By Ari Rabinovitch
TEL AVIV (Reuters) – Tens of thousands of Israelis marched for lower living costs on Saturday in what protest leaders called “a moment of truth” for a movement that has mounted pressure on Prime Minister Benjamin Netanyahu to take on sweeping economic reform.
“An entire generation wants a future,” read one banner as demonstrators flooded the streets of Tel Aviv, Haifa and Jerusalem, shouting “the people demand social justice.”
“Tonight is the pinnacle moment of a historic protest,” Amir Rochman, 30, an activist from Israel’s Green Party said.
The grassroots movement has swollen since July from a cluster of student tent-squatters into a diffuse, countrywide mobilisation of Israel’s middle class.
“Tonight society will divide into an old type of Israeli who just accepts the way things are and a new type who will join us in pushing for change,” Itzik Shmuli, head of the National Student Union and one of the protest’s leaders said.
The popular movement has catapulted the economy onto Israel’s political agenda upstaging a diplomatic face-off with the Palestinians for U.N. recognition of statehood and posing the greatest challenge yet to Netanyahu, halfway into his term.
Although Israel enjoys a low unemployment rate and a growing economy, business cartels and wage disparities have kept many from feeling the benefit. Many protesters come from the middle class which bares a heavy tax burden and sustains the conscript military.
The weekly protests prompted Netanyahu — a champion of free market reform — to set up a committee now exploring a broad revamp of economic policies. The government has also announced housing and consumer market reforms.
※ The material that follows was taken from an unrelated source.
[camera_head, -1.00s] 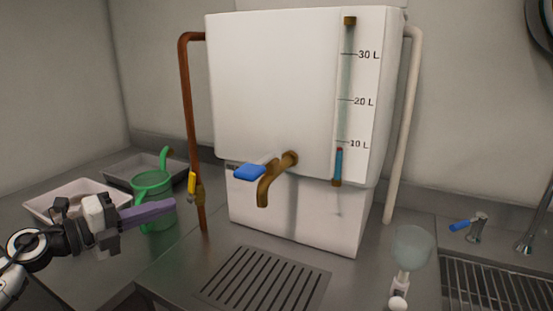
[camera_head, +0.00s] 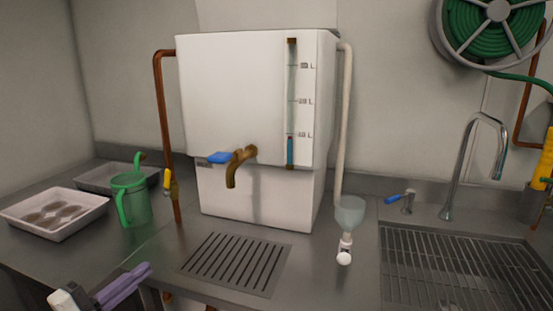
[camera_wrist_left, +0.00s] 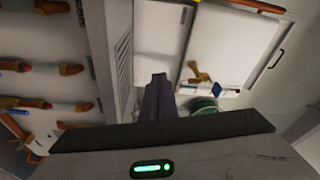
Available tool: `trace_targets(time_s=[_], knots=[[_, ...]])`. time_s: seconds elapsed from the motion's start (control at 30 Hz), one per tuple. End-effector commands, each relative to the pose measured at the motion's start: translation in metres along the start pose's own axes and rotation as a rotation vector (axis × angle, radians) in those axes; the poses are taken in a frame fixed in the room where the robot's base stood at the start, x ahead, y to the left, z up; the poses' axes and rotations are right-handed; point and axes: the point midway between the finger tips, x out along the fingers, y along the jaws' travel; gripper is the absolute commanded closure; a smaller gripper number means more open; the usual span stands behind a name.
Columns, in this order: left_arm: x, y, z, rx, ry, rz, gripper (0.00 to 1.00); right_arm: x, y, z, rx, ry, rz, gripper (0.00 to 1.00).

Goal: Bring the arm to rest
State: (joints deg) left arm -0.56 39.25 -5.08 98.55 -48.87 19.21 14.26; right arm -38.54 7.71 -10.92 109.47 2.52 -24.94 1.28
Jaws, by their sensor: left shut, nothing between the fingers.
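My left gripper (camera_head: 122,287) is at the lower left of the head view, low in front of the counter's front edge. Its purple-grey fingers are shut together with nothing between them. The closed fingers also show in the left wrist view (camera_wrist_left: 158,98). It is apart from every object. My right gripper is in neither view.
A white tank (camera_head: 255,110) with a brass tap (camera_head: 236,165) stands on the counter behind a drain grate (camera_head: 237,262). A green jug (camera_head: 132,200) and a white tray (camera_head: 55,214) stand left. A funnel-topped piece (camera_head: 349,217) and a sink (camera_head: 460,265) are right.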

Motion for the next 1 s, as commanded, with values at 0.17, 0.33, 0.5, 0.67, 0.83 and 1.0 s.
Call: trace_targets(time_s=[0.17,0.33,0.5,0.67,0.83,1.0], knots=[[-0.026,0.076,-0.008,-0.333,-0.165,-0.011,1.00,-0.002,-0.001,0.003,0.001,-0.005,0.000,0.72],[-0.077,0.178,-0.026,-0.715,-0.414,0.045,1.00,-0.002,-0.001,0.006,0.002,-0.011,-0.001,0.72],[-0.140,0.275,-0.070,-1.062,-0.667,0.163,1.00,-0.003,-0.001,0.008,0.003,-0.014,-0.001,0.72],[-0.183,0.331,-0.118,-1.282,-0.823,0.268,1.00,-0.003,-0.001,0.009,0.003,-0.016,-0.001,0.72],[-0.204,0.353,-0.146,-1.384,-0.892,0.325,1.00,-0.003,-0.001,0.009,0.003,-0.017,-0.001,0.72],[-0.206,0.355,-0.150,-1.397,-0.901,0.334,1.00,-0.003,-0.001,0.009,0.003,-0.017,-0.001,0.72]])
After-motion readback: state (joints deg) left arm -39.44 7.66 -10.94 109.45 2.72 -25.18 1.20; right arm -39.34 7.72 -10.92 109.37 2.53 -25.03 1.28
But Netanyahu has warned he would not be able to satisfy all the protesters’ demands, ranging from tax cuts, to expansion of free education and bigger government housing budgets.
“Priorities must be set, one thing comes at the expense of another,” Roni Sofer, a spokesman for Netanyahu, told Israel Radio on Saturday, adding that the government would not break its budget.
Netanyahu’s governing coalition faces no immediate threat, but the protests have underscored the potential electoral impact of a middle class rallying under a banner of “social justice” and rewriting a political agenda long dominated by security issues.